The African Jembe is the technological apex of the “goblet” style of drums, examples of which have been found dating to well past the 1st millennium BCE. There are Mesopotamian friezes found in what is now Iraq and Iran that depict people playing small goblet style drums at various ceremonies. The first written references to these types of drums come from the Pahlavi language and pre date the Islamic era.[3] From this region the goblet drum spread across the continents, with goblet drums turning up in tombs from Ireland to Bali, India and Mongolia.
 
The Physics at the heart of every goblet style drum, Jembe included, is an effect called Helmholtz resonance, first described by Herman L. F. von Helmholtz in his book On the Sensations of Tone.[4] This effect is best demonstrated by blowing across the neck of a bottle.
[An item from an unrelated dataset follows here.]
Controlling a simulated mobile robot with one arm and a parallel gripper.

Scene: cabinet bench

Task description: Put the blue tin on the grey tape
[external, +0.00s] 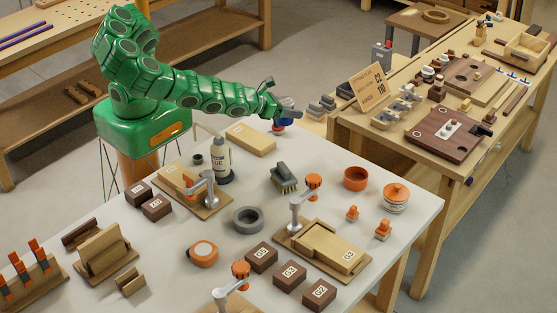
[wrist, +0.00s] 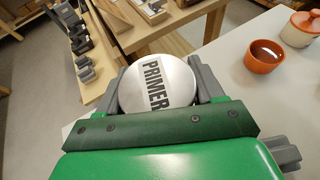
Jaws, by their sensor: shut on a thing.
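The blue tin (external: 281,124) shows as a small blue and red patch below my gripper (external: 286,114) in the external view, at the far edge of the white table. In the wrist view the tin's pale round lid (wrist: 155,82), lettered PRIMER, sits between the two grey fingers of my gripper (wrist: 157,88). The fingers are shut on the tin. Its sides are mostly hidden there. The grey tape (external: 248,220), a thick ring, lies flat near the middle of the white table, nearer the camera than my gripper. Nothing lies on it.
A brush (external: 284,178) and toggle clamps (external: 300,211) are right of that path. An orange tape-like roll (external: 201,254) lies near the tape. An orange bowl (external: 356,178) and lidded jar (external: 396,197) stand farther right.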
As the pressure inside the vessel changes, the “slug” of air in the neck of the bottle is forced to vibrate back and forth, creating the musical tone. This principal is what enables a goblet or wasted drum to produce two distinct tones, one low one high. The third tone range, specific to the Jembe alone (because of its large size) is produced wholly by technique of play.
 
 Jembes themselves however, date to approx the 6th century CE, originating with the Malinke peoples of the Mande empire in western Africa, which reached it’s zenith around 1450CE. It is generally agreed that the type of drum we commonly know as the Jembe was first crafted by a class of artisans (blacksmiths, to be precise) within the Malinke /Susu tribes called “Numu”. From these regions the drum spread throughout Africa as Numu artisans and their craft migrated out of their homeland. [5]
 
The earliest surviving examples of the Malinke Jembe date to the early 1200’s, and in general construction and appearance they have changed very little in the intervening centuries. Master drum makers of modern day Mali insist that the art of Jembe construction has been preserved intact since the days of its origin. Since written language came to Africa so very recently by historical terms, there is no way to be sure of this, but drums found in archaeological digs in the region tend to support this claim.
 
The Jembe of the period are always carved from a single log of native short grain or grain-less hardwoods like Dimbe, Iroko, Khadi and Dugura. The interior surface is shaped into a short cylinder or cone terminating at the bottom in a bowl shape which opens onto a funnel shaped sound hole. Examples from later period (circa 1450+) are finished with a series of shallow spiral grooves on the inside surfaces that help to direct airflow smoothly out of the drum. The thickness of the drum wall seems to be directly proportionate to the size of the drum, but the hardness of the wood used also comes into play. These details, the number and depth of spiral grooves, the thickness of the body and of the head all come into play to produce a sound unique to each specific drum.
 

And so to this very day, the Jembe remains the people’s drum, carefully constructed by master drummers, or Jembefola, and revered around the world for its vocal tones and versatility. There are drums of great lineage held in trust by the royal families of West Africa, Much in the fashion that the Vikings and their swords. Yet they remain the one instrument that anyone, be they ne’er so vile, may pick up and play, and fill the world once again with Nyama.

 

A Note on Spelling the Word (Djembe);

            The well known spelling, “djembe” came about during the French colonization of Africa, and employs the letter D because the French language has no hard “J” sound; there fore the D was added to imply the correct phonetic pronunciation. Modern day Africans, having so recently overturned French colonial rule have changed the spelling to Jembe in an effort to leave out the subtle but bothersome reminder of two centuries of foreign occupation and rule. I have used the accepted African spelling in this document to honor the wishes of the African peoples.

 


[1] http://members.cox.net/drum2/jembe01.htm

[2] Prof. Misty Bastian & students, Magic and Art in West Africa  (http://www.fandm.edu/departments)

[3] http://www.rhythmuseum.com/persian/tonbak.html

[4] On the Sensations of Tone Thoemmes press, 1870, English 1875.

[5] There is some disagreement as to exactly where the Jembe came from, and without any written language from the period it is impossible to be sure, but again, the archaeological evidence supports this claim.